При таких обстоятельствах, число неприятелей, как обыкновенно бывает, сильно преувеличивалось. Сам Жовковский полагал их не менее 60.000; добытые языки уверяли, будто бы турок и татар не менее 100.000. Оставалось, по-видимому, только погибнуть. Но гений одарён духом изумительной жизненности, которая работает в нём с удвоенной силой, когда люди обыкновенные опускают руки, и в моменты безнадёжности, больше нежели когда-либо, отличает его от менее живучих индивидумов. По словам самого Жовковского, всё войско было близко к тому, чтобы обратиться в такое же постыдное бегство, какому предались предводители конных отрядов; и однако ж это подорванное и деморализованное соблазнительным примером войско умел он удержать в окопах ещё шесть суток.
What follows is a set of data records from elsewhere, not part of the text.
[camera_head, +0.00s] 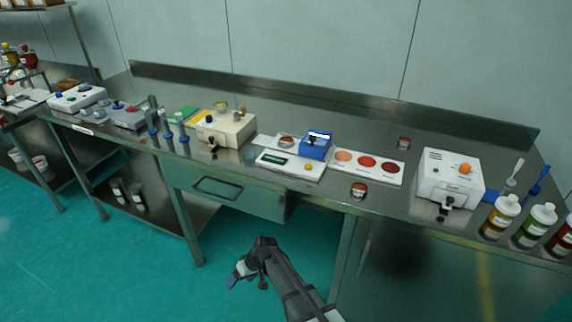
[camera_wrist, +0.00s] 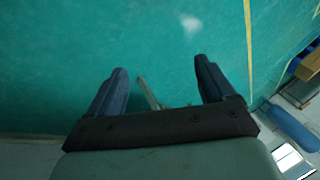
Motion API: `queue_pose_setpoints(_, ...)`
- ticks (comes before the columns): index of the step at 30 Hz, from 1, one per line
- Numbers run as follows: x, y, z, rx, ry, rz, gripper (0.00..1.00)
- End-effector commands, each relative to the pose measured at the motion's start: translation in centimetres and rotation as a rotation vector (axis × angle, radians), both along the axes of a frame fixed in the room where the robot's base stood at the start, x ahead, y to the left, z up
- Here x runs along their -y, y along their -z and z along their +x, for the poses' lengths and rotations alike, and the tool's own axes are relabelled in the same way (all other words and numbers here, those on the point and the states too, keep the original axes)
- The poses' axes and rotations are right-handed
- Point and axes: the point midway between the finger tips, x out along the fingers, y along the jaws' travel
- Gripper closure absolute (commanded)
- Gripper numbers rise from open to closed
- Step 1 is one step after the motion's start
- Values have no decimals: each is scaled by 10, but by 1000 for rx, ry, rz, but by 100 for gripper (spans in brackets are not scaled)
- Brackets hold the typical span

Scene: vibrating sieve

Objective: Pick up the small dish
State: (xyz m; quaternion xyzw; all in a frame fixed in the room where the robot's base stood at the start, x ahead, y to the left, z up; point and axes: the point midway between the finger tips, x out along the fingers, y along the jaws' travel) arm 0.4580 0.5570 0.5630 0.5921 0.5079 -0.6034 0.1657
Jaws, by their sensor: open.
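Several small round dishes with red contents are in the head view. One small dish (camera_head: 358,189) stands at the table's front edge, another small dish (camera_head: 404,143) stands farther back, and a third (camera_head: 287,141) is on the white scale (camera_head: 291,163). I cannot tell which one the task means. My gripper (camera_head: 236,280) hangs low in front of the table, below the tabletop and apart from all the dishes. In the wrist view my gripper (camera_wrist: 158,78) is open and empty, with its two dark blue fingers spread over the green floor. No dish shows clearly there.
The steel table (camera_head: 320,110) carries a blue box (camera_head: 316,145), a white card with coloured discs (camera_head: 367,166), a beige machine (camera_head: 225,128), a white machine (camera_head: 448,177) and bottles (camera_head: 500,216) at the right. A drawer (camera_head: 225,189) faces my arm.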

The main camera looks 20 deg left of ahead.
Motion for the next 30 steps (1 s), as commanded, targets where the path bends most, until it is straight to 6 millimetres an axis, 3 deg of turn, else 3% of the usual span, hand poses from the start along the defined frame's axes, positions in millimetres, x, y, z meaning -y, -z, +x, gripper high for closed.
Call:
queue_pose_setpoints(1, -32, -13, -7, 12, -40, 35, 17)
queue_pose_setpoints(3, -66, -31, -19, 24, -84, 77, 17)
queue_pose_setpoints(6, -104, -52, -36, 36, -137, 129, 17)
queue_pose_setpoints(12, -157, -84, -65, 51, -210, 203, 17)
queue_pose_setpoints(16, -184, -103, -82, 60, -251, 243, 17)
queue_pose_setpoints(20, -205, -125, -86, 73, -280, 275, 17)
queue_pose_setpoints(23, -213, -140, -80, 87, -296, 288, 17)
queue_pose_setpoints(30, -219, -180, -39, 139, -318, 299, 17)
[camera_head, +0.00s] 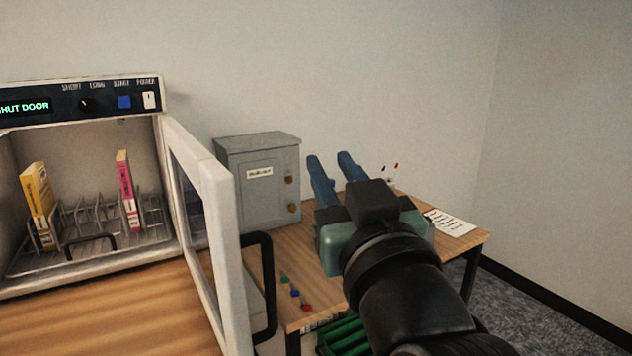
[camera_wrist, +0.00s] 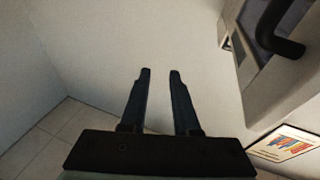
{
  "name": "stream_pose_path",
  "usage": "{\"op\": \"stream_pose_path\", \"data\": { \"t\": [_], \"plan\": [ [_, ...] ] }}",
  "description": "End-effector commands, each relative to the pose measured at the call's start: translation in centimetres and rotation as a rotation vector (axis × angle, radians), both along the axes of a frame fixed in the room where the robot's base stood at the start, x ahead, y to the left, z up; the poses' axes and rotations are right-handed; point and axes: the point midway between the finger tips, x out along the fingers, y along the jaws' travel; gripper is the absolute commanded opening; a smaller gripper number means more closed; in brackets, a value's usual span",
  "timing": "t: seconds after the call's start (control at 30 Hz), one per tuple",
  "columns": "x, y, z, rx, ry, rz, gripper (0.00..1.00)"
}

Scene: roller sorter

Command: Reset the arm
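My gripper (camera_head: 332,172) is in the middle right of the head view, raised in front of the table and the wall. Its two blue fingers stand apart with nothing between them. In the wrist view the fingers of my gripper (camera_wrist: 160,75) also show a clear gap, with pale wall behind. My arm reaches in from the bottom right of the head view. No object is held.
An open machine (camera_head: 80,82) at left displays "SHUT DOOR" and holds a yellow box (camera_head: 38,195) and a pink box (camera_head: 127,190) in a rack. Its open door (camera_head: 205,210) juts toward my arm. A grey cabinet (camera_head: 258,175), small coloured pieces and paper (camera_head: 450,222) are on the table (camera_head: 275,260).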

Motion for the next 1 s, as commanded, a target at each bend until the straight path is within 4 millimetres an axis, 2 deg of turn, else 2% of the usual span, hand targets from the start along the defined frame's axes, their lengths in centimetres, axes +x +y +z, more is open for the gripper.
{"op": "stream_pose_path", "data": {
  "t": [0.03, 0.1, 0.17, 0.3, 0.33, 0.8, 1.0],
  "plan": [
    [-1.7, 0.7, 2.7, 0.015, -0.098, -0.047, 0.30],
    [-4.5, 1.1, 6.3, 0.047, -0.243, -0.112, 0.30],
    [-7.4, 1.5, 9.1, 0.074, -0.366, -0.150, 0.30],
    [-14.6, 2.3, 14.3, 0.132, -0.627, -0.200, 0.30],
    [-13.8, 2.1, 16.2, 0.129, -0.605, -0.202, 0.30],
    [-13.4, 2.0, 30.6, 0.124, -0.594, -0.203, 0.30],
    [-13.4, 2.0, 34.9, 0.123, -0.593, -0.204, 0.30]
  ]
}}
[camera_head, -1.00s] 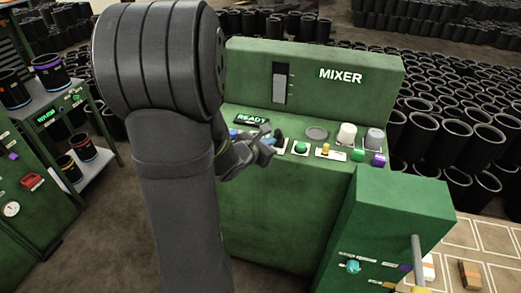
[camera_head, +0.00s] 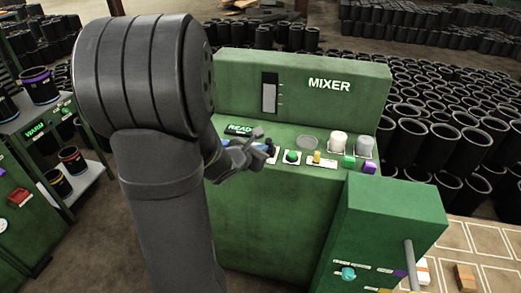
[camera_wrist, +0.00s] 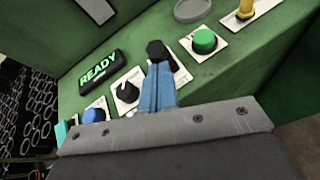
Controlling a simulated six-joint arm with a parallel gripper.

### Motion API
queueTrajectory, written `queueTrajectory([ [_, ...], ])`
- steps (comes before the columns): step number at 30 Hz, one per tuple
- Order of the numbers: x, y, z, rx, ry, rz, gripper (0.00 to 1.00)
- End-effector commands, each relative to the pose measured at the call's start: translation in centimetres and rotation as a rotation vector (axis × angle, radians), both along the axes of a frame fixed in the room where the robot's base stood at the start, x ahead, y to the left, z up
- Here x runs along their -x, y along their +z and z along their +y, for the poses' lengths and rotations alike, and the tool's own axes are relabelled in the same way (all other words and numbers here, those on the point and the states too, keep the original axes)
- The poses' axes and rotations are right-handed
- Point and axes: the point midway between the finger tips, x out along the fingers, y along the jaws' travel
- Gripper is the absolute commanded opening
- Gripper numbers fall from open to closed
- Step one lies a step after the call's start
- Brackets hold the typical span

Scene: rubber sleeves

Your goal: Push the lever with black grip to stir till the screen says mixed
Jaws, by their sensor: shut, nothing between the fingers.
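The green mixer (camera_head: 300,85) stands in front of me with a sloped control panel. Its small screen reads READY in the wrist view (camera_wrist: 98,70); in the head view my arm covers the end of the word on the screen (camera_head: 238,129). The lever's black grip (camera_wrist: 158,50) shows just beyond my fingertips in the wrist view. My gripper (camera_wrist: 158,82), with blue fingers, is shut and empty, low over the panel. I cannot tell whether it touches the grip.
Near the fingers are a black knob (camera_wrist: 128,92), a blue button (camera_wrist: 95,113), a green button (camera_wrist: 203,40) and a yellow toggle (camera_wrist: 245,10). A lower green cabinet (camera_head: 390,225) stands at the front right.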

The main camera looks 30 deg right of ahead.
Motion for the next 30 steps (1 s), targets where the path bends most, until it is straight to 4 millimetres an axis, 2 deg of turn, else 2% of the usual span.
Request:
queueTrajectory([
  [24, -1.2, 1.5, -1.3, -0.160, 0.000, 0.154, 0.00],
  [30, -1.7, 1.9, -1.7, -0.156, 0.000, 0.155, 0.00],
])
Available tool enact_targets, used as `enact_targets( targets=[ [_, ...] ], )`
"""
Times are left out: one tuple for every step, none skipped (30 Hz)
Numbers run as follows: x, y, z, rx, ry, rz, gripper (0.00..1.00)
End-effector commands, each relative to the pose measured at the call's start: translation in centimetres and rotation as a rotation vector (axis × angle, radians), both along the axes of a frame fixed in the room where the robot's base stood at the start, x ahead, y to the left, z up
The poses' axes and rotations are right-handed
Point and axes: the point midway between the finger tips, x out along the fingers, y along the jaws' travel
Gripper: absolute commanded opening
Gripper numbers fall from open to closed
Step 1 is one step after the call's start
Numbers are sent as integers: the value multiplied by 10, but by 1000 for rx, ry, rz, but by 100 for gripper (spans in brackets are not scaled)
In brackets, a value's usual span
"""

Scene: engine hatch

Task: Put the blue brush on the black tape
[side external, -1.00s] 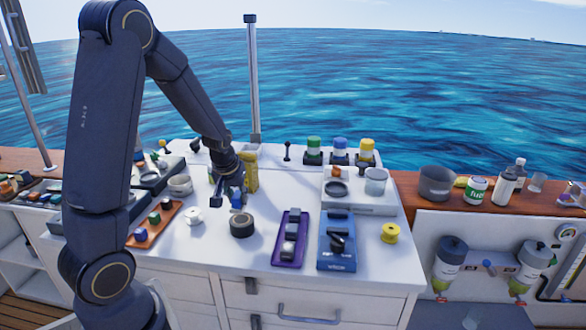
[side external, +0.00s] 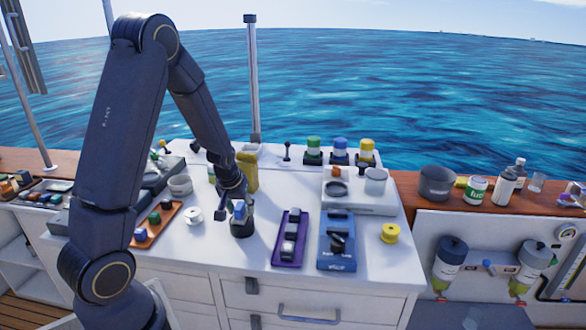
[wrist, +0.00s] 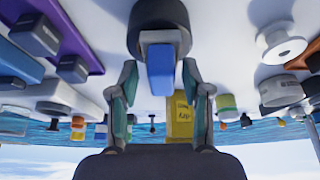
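The blue brush (side external: 239,210) shows as a small blue block at the black tape (side external: 242,230), a dark round roll standing on the white counter. In the wrist view, the blue brush (wrist: 160,72) sits between my fingers, with the black tape (wrist: 160,22) directly behind it. My gripper (side external: 236,203) is low over the tape. Its fingers (wrist: 159,72) are apart, one on each side of the brush, with a visible gap on both sides. The brush appears on top of the tape, but the exact contact between them is hidden.
A white spool (side external: 193,216) and an orange tray (side external: 155,226) lie left. A purple tray (side external: 278,255) and a blue case (side external: 324,262) lie right, with a yellow spool (side external: 390,232) beyond. A yellow container (side external: 249,172) stands behind my gripper. The counter before the tape is clear.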

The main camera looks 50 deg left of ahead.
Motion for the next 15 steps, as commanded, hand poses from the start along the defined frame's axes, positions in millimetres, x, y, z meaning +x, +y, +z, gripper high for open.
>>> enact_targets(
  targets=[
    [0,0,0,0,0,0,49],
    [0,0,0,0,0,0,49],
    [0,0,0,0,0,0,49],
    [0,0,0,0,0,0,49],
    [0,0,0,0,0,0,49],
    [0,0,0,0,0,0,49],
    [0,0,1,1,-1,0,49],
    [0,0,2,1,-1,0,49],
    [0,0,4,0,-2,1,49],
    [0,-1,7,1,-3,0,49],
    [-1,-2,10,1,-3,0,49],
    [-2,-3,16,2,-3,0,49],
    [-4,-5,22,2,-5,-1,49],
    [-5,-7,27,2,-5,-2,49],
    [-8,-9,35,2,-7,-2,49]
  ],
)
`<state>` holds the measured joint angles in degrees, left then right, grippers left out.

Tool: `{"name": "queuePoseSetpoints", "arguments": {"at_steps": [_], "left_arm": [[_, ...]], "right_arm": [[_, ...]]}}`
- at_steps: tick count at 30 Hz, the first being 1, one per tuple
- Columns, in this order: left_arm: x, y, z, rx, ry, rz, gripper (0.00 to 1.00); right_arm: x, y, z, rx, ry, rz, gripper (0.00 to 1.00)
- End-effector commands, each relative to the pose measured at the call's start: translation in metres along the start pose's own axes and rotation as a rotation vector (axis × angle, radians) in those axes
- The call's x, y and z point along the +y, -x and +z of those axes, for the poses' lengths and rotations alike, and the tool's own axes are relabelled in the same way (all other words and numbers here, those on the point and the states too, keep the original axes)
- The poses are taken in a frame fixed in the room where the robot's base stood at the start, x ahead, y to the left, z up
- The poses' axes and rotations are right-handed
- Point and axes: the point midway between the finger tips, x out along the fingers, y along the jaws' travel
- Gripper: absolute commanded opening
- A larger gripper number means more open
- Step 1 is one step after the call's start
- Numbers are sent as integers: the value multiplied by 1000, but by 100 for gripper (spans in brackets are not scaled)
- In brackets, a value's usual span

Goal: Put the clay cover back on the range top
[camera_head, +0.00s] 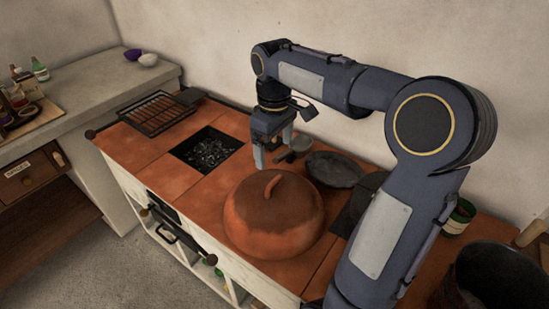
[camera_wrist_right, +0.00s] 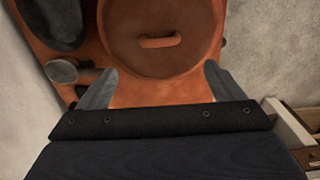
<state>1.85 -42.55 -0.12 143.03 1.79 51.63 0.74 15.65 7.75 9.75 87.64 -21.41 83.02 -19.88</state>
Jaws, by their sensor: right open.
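The clay cover (camera_head: 273,218) is a round, domed, orange-brown lid with a loop handle on top. It sits on the tiled orange range top (camera_head: 150,151), in front of a square opening with dark coals (camera_head: 207,149). My right gripper (camera_head: 269,158) is above the range top, behind the cover and apart from it, with its fingers pointing down. In the right wrist view, the cover (camera_wrist_right: 160,58) and its handle (camera_wrist_right: 160,41) lie beyond the two spread, empty fingertips (camera_wrist_right: 160,85). My left gripper is not in view.
A wire grate (camera_head: 158,112) lies at the range's far left end. A dark oval pan (camera_head: 335,169) and a small pale round item (camera_head: 300,144) are near the wall, close to my right gripper. A dark pot (camera_head: 490,278) stands at the lower right.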

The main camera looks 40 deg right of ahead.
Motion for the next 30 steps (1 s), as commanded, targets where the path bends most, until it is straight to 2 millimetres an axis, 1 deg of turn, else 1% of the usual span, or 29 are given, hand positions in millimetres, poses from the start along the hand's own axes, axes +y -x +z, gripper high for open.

Он озадачивал неприятеля искусными движениями, манил его обольстительными переговорами и останавливал решительные натиски татар геройскими схватками, а между тем готовился к ретираде, которая превзошла бы славой своей известное нам отступление старинного аристократа — казака Мелецкого, [155]если б в течение двух поколений паны не отвыкли от старинной простоты быта и выносчивости, — качеств, которыми теперь отличались казаки-демократы, запорожские безхатники. Не даром Жовковский насчитывал на веку своём 30 татарских набегов великой ордою: он умел обходиться с азиатцами, как охотник с опасным, но трусливым зверем. В течение шести дней, войско не только было под оружием: оно пересмотрено, переформировано, приучено к занятию новых позиций; возы перебракованы; оружие и запасы размещены сообразно предполагаемому способу путевой атаки; раненые распределены по центрам движения. В день Архистратига Михаила, во вторник перед вечером, начало войско отступление, прославленное даже в турецких летописях, как нечто чрезвычайное. Поражали турок сомкнутые тремя рядами, «наподобие батарей», возы, из-за которых существовавшие только у них на бумаге 20.000 пехоты и 30.000 конницы «стреляли на все стороны»; самого Зылкуша (Жовковскаго) описывают они, как героя, который, наперёд уже постановил пролить свою кровь в отчаянной битве.